Re: The Super thread of literature, art, music, life, and the universe in general
Posted by: DrWho42 (IP Logged)
Date: 4 February, 2021 11:36PM

Re: The Super thread of literature, art, music, life, and the universe in general
Posted by: Dale Nelson (IP Logged)
Date: 5 February, 2021 03:42PM
Knygatin wrote, "I was unlucky at first with a beautiful copy of Jack Vance's Eight Fantasms and Magics (1960s psychedelic pop art cover at its best), for it unexpectedly smelled very musty. But I put it in a plastic bag together with baking soda; and after that fanned it. Now the mustiness is gone. Same with the 1975 edition of David Lindsay's The Haunted Woman, except it had a vile cigarette smell I removed."

Ten years or so ago, our little town had very large covered recycle bins downtown, and one day I noticed, in the one for paper, that some books had been dumped. The sides of the bin had hatches through which one dumped one's contributions, and which were large enough for me to get through so that I could fish out the books, which included some old sf and Tolkien and even S. R. Crockett's The Red Axe in a clothbound copy with an 1898 copyright. The books did have a bit of a pong so I didn't bring them into the house but stored them in a former machine shop on our property. With time the odor went away and now the Crockett shares shelf space with some other antiquarian books in our living room.

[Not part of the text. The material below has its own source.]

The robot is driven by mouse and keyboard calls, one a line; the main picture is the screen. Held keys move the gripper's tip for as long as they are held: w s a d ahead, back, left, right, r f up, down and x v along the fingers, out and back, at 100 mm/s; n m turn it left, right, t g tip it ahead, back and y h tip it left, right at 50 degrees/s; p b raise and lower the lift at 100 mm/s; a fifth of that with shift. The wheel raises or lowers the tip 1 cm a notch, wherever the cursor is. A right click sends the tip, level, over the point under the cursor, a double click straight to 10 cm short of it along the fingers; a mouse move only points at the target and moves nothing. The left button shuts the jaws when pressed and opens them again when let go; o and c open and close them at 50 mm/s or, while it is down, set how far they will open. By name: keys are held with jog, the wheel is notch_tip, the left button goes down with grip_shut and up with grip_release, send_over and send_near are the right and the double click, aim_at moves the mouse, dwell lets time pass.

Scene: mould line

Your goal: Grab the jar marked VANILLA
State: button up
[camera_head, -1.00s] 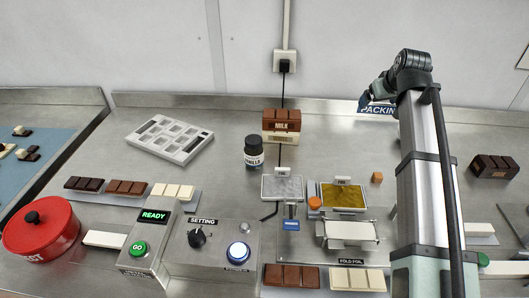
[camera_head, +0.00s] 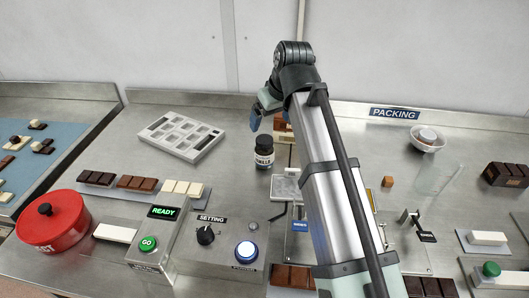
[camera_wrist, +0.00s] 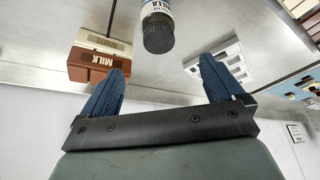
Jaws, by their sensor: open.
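The jar marked VANILLA (camera_head: 264,153) stands upright on the steel bench in the head view. It is dark with a black lid and a pale label, and part of its lettering shows. In the wrist view the jar (camera_wrist: 157,27) appears upside down at the top, beyond the fingertips and between their lines. My gripper (camera_head: 265,112) is above and a little behind the jar in the head view. In the wrist view its two blue fingers (camera_wrist: 160,78) are spread apart with nothing between them.
A MILK box (camera_wrist: 95,60) stands close to the jar, partly hidden behind my gripper in the head view. A white mould tray (camera_head: 181,136) lies left of the jar. A control box with a READY display (camera_head: 163,212) stands in front.

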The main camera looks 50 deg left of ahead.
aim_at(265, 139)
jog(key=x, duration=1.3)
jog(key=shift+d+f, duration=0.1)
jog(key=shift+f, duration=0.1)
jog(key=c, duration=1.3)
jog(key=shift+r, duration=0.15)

Re: The Super thread of literature, art, music, life, and the universe in general
Posted by: Dale Nelson (IP Logged)
Date: 6 February, 2021 10:11AM
I remembered another book story. I have a Penguin Classics edition of major writings by Sir Thomas Browne, including his treatise on funerary vases, Hydriotaphia or Urn-Buriall. This copy was chewed by our pet rabbit. Before we rescued the apparently abandoned rabbit, it had been living in a cemetery.